Task prompt: From the listing below, copy every line with the word "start".

====================

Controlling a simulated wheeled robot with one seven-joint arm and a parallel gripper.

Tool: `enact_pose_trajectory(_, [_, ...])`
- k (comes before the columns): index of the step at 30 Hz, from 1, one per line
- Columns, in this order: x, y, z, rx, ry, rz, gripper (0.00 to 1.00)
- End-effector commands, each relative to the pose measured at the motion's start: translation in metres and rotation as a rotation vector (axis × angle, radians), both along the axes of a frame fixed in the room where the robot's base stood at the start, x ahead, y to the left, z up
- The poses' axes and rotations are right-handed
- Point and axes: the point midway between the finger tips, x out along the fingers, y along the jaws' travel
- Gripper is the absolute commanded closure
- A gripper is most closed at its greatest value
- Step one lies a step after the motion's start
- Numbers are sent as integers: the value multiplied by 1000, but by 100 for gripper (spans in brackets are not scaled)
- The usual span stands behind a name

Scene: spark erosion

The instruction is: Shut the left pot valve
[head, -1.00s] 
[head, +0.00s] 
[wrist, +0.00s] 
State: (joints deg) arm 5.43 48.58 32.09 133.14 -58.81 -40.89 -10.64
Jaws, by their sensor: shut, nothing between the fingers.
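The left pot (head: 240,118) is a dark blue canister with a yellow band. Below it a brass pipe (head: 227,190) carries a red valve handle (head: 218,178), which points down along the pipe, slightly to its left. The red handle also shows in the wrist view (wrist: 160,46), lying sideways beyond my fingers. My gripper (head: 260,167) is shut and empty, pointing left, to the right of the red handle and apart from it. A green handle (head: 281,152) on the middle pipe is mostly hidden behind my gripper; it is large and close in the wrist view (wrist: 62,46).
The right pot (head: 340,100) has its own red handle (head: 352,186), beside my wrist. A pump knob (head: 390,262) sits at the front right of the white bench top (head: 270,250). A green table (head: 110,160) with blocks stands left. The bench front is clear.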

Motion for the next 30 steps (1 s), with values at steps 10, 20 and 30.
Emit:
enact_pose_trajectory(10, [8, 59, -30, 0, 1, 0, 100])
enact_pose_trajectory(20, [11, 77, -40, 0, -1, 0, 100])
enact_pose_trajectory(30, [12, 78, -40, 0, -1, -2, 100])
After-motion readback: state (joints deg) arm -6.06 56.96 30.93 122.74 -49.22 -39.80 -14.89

====================

Exercise answer:
- End-effector commands, each relative to the pose measured at the motion's start: translation in metres and rotation as a rotation vector (axis × angle, radians), both along the axes of a frame fixed in the room where the robot's base stood at the start, x ahead, y to the left, z up
- Step one lies a step after the motion's start

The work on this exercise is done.